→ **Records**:
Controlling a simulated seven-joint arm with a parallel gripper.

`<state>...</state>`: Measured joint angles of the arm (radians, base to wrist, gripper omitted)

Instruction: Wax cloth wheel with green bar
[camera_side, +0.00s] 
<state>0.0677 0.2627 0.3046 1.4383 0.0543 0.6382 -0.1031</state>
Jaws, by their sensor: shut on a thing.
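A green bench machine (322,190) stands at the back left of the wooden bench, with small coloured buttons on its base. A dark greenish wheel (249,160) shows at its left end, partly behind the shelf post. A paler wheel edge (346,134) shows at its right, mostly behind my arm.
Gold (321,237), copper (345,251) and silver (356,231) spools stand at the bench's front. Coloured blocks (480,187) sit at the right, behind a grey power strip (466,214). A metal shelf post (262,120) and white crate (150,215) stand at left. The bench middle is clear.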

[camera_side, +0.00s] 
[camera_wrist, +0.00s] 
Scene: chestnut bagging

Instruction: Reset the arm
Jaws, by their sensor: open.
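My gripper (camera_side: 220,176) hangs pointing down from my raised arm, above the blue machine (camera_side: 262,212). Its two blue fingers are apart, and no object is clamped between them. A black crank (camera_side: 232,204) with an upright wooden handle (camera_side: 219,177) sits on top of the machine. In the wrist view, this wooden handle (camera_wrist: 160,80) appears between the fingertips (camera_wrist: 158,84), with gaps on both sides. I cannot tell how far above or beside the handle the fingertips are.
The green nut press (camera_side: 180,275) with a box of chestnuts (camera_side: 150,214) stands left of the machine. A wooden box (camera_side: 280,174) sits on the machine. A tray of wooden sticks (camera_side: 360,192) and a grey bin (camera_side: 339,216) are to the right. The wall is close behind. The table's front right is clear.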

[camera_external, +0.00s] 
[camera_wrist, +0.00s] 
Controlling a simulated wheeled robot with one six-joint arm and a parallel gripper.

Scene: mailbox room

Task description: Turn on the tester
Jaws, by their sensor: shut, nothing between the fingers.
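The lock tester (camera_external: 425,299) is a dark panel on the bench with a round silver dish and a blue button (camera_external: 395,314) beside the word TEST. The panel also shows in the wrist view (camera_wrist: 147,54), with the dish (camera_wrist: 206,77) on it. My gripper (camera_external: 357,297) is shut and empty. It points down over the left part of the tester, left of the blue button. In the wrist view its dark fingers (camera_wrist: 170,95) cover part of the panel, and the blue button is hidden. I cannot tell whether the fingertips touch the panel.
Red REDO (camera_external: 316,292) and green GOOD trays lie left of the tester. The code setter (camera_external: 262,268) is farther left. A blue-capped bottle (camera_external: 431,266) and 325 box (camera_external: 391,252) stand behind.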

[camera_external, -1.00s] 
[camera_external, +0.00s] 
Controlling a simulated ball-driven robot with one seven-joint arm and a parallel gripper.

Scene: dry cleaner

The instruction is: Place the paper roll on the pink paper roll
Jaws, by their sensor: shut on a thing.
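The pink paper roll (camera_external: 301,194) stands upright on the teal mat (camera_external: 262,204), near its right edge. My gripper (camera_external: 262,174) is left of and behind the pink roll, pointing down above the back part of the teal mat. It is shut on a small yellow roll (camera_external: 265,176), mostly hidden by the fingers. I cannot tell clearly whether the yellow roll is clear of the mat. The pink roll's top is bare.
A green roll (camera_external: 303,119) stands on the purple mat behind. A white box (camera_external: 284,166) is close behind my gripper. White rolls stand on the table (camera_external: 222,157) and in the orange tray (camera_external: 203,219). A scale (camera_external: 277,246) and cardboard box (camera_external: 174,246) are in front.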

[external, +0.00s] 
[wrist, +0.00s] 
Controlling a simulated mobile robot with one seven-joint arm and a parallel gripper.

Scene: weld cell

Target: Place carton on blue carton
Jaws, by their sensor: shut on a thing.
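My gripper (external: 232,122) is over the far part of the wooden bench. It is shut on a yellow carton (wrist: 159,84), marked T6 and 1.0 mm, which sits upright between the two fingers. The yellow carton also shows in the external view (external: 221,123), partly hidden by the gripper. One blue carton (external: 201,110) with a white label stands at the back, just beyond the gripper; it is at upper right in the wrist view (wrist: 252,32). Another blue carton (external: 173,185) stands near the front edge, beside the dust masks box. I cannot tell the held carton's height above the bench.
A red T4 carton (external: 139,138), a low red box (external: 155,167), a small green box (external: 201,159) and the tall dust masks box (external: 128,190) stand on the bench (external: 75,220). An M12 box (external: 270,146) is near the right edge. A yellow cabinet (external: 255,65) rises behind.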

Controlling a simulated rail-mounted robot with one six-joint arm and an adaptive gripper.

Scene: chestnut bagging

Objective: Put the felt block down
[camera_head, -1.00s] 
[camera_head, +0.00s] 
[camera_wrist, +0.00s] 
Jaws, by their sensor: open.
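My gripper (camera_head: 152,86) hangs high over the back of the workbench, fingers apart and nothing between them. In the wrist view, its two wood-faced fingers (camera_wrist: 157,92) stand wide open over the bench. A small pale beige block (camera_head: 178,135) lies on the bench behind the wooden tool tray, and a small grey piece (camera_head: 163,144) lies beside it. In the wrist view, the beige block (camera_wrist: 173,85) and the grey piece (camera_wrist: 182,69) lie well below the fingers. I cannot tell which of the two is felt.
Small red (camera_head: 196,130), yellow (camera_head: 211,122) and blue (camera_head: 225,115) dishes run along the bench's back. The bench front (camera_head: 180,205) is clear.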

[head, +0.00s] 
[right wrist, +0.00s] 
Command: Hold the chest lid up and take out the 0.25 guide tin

→ **Given problem**: Scan the records above for the string "Scene", then report every line that contains it.

→ **Correct output**:
Scene: chestnut bagging
Scene: mailbox room
Scene: dry cleaner
Scene: weld cell
Scene: chestnut bagging

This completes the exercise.